Mas isso não é tão simples quanto pode parecer, ainda que o Estado conte com toda a ajuda que vem recebendo do país inteiro, e aqui fica o apelo, se você ainda não ajudou, faça isso o quanto antes, da forma que puder, o item abrigo merece particular atenção. Quadras de esportes e escolas não foram feitos para abrigar pessoas (guarde essa informação) e é preciso entender que levará bastante tempo para reconstruir as cidades afetadas. Uma comparação feita constantemente é com o furacão Katrina que devastou Nova Orleans em 2005. Também em termos comparativos, Nova Orleans demorou 10 anos para se reerguer. Isso significa que, provavelmente, outros eventos climáticos extremos ocorrerão antes da reconstrução total das cidades, portanto é preciso pensar em formas de abrigar as pessoas durante o processo de reconstrução, em projetos que, por si só, sejam resistentes a novas investidas do clima extremo.

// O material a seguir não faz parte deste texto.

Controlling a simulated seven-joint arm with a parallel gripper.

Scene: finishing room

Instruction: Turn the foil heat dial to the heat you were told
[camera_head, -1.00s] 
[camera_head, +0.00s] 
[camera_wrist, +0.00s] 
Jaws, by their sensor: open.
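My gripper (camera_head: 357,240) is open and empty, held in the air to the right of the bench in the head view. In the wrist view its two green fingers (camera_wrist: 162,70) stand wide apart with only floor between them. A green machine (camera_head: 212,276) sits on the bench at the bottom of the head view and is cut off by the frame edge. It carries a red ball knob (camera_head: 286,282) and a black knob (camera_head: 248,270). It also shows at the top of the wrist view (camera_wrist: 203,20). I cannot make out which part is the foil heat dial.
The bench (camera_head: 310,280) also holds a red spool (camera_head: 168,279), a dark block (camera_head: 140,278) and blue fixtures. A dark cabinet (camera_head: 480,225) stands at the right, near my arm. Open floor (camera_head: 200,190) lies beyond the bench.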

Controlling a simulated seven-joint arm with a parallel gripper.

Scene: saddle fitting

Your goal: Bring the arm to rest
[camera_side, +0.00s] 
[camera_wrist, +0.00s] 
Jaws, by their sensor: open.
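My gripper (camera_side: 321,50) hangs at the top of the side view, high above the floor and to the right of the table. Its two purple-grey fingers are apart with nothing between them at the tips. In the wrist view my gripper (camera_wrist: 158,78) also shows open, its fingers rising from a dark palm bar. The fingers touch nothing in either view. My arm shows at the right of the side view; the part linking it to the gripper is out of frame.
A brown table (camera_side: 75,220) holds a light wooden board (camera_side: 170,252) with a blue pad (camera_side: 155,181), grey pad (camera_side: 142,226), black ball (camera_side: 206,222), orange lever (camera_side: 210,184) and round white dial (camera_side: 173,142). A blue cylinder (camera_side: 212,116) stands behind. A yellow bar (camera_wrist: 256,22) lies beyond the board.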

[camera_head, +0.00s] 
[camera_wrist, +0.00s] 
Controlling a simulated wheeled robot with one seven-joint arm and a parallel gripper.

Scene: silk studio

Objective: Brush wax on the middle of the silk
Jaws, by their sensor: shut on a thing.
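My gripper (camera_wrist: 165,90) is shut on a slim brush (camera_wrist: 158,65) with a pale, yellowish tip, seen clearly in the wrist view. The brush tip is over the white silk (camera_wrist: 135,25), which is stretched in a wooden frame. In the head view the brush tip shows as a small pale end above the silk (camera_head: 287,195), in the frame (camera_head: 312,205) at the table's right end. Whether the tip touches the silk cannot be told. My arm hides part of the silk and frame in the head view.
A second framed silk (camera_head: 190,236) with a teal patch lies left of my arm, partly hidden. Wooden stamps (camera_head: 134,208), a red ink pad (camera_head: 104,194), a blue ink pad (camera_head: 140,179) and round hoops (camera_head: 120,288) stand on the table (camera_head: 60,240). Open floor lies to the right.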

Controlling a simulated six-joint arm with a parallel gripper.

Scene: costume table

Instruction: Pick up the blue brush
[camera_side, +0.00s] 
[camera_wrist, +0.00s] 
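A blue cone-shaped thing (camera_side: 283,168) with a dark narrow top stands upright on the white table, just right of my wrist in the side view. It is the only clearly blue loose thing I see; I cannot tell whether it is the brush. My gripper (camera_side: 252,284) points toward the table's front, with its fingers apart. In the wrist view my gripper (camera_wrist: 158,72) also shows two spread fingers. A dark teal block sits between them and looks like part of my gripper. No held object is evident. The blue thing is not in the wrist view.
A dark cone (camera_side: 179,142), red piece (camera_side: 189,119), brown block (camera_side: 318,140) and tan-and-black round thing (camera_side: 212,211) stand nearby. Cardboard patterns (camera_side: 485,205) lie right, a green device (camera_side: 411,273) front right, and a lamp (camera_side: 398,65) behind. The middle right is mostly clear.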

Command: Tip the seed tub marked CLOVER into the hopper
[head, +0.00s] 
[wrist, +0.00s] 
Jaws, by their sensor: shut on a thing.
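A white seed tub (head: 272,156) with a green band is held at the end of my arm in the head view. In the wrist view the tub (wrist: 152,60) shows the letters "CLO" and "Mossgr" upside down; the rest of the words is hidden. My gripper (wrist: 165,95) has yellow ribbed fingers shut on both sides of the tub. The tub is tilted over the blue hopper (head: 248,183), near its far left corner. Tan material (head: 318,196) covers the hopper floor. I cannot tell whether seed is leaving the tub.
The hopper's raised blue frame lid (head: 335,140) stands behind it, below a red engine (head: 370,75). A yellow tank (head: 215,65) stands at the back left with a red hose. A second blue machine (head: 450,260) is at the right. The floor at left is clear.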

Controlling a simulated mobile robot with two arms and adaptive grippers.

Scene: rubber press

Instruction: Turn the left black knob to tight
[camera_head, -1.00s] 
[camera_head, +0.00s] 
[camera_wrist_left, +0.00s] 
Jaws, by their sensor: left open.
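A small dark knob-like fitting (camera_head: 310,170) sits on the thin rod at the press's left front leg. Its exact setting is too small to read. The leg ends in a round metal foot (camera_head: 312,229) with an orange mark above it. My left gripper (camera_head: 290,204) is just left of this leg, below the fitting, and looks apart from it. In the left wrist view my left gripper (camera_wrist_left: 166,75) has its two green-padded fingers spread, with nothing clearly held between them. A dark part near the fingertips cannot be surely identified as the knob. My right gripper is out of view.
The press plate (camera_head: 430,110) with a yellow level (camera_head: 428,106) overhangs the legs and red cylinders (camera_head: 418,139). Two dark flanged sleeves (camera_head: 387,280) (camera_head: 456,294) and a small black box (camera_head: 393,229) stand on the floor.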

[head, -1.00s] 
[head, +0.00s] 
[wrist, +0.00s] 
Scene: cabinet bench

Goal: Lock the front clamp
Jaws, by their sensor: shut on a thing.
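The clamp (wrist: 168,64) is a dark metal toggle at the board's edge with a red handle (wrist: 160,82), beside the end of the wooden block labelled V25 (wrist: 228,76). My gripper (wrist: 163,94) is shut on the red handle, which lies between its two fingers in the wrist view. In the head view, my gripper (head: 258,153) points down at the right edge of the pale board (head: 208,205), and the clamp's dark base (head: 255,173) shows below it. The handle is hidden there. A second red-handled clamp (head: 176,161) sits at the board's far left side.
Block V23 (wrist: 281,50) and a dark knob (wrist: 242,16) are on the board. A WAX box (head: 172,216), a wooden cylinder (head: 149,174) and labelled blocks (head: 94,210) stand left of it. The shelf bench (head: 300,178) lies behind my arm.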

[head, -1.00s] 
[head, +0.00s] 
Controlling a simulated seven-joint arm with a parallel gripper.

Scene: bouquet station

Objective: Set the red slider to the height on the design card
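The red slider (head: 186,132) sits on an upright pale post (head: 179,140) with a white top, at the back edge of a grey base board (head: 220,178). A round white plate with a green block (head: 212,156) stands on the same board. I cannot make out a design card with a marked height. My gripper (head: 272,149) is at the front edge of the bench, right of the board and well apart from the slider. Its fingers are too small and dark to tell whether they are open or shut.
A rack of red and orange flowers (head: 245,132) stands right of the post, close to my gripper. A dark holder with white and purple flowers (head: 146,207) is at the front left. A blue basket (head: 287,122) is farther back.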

A próxima etapa que elenquei, é um conjunto de duas frentes que ocorrem de forma paralela, uma olhando para o hoje e outra para o amanhã, ou melhor, os amanhãs. Olhar para o presente, após as condições mínimas de vida, é olhar para a reconstrução propriamente dita.

Reconstruir como?

Alguém disse certa vez que repetir a mesma ação esperando diferentes resultados seria a definição de loucura. É importante entendermos o que mudou nas últimas décadas e aplicar o conhecimento adquirido na reconstrução das cidades; por mais que o tempo não esteja a nosso favor, é essencial pensarmos sobre os novos modelos de cidade, a nova visão de cidade que se quer. Antes que alguém me ataque de academicismos frente ao desastre, já adianto que essa discussão também já está em curso e, portanto, também não é uma solução vinda do futuro.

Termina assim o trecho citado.